Work Power Energy Formulas For JEE 2026: Conclusion
The chapter on Work, Power, and Energy is one of the core topics in JEE Physics and forms the foundation for many mechanics problems. Concepts such as work done by forces, kinetic and potential energy, conservation of energy, and power help students understand how energy is transferred and transformed in physical systems. Mastering the Work Power Energy Formulas For JEE 2026 is essential for solving numerical questions efficiently in both JEE Main and JEE Advanced.

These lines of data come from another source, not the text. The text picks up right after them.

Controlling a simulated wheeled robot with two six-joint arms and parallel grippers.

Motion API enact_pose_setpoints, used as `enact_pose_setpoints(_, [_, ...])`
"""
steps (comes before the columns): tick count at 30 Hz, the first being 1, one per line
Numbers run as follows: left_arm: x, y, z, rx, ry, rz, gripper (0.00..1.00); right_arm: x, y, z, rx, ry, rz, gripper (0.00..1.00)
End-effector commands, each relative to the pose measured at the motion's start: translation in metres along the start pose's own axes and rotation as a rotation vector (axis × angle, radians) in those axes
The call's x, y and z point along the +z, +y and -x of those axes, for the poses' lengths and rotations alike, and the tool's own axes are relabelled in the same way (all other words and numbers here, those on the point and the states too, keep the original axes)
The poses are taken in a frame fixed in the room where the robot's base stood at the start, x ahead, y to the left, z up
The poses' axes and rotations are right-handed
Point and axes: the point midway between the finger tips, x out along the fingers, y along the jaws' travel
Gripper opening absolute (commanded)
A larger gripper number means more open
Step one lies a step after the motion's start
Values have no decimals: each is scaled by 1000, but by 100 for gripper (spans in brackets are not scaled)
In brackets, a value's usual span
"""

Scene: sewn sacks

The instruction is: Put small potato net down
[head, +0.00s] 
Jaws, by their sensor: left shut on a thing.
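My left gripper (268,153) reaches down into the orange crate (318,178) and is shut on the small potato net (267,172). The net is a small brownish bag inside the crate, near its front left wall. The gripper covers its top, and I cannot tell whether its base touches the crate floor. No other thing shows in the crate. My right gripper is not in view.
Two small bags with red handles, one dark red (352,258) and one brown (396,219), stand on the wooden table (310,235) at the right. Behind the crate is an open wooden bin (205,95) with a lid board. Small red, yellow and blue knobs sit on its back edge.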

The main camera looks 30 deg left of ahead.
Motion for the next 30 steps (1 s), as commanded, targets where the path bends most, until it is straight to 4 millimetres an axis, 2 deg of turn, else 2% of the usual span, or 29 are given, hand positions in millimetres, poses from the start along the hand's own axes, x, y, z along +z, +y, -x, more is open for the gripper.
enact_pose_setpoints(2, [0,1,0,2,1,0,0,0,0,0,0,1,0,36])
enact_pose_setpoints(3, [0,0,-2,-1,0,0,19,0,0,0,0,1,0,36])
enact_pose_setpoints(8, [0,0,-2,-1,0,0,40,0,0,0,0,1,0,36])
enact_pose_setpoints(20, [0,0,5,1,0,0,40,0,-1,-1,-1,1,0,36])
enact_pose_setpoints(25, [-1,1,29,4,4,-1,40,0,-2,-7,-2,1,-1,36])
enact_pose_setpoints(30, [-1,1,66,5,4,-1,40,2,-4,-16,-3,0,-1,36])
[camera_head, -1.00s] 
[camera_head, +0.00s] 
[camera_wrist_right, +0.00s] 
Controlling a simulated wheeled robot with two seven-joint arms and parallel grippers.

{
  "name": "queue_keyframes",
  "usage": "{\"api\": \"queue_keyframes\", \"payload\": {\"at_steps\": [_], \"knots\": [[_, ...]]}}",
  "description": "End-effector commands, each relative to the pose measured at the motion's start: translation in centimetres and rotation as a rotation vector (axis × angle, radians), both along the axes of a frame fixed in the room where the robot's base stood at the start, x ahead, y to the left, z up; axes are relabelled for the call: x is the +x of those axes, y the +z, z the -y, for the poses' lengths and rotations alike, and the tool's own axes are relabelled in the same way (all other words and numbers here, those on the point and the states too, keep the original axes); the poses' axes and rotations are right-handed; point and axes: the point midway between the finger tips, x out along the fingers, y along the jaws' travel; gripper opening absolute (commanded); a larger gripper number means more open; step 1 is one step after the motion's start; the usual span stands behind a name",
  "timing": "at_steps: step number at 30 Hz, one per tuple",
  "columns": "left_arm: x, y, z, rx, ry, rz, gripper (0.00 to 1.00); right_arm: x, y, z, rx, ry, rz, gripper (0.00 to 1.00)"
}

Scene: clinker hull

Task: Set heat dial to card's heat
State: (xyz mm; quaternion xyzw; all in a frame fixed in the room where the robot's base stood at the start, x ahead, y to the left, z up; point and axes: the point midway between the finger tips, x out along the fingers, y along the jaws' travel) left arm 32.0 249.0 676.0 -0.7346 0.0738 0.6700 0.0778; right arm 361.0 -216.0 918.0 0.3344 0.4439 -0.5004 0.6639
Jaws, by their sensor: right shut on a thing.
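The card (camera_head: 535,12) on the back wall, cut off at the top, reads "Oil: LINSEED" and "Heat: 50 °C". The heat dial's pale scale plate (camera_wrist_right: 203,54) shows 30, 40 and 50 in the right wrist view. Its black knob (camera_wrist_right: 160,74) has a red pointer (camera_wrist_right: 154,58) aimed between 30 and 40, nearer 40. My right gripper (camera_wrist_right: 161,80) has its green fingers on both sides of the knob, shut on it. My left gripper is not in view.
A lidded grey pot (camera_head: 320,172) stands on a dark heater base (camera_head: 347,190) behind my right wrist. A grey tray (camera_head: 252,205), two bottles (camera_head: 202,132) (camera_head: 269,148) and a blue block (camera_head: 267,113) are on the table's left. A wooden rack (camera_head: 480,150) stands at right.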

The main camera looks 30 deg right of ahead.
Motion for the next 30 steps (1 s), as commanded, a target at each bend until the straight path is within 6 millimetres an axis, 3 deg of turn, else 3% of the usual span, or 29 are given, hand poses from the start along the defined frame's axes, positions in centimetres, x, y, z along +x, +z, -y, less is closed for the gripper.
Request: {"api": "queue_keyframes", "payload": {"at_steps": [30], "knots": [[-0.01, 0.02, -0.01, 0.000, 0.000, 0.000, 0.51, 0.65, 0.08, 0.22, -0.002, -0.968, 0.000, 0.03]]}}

For effective revision and exam preparation, students should regularly practice problems and review important formulas. Using a structured JEE Mains Physics Formula PDF can make revision faster and more organized, helping students remember key equations during the exam. With consistent practice and a clear understanding of these formulas, students can improve their speed, accuracy, and confidence in solving JEE Physics questions.